GOAL: The required output is the line that contains "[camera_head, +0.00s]" plus every line after it in the listing below, copied exactly as it appears.

Saved entries
┌──

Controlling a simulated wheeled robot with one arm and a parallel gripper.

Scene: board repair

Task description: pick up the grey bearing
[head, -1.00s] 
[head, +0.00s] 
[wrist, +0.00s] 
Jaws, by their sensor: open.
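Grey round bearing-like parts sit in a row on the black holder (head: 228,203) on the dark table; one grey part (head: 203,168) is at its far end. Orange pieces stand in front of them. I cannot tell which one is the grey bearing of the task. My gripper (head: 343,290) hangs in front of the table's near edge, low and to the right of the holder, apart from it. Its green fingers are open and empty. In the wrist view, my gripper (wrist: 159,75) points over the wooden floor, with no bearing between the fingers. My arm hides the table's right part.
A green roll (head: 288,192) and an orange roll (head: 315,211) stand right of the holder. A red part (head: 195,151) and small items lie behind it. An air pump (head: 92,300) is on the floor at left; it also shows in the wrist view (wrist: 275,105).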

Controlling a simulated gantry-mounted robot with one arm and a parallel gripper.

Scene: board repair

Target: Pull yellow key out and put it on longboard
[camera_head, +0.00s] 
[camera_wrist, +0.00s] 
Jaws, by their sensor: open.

└──

CORRECT RESPONSE:
[camera_head, +0.00s] 
[camera_wrist, +0.00s] 
Jaws, by their sensor: open.

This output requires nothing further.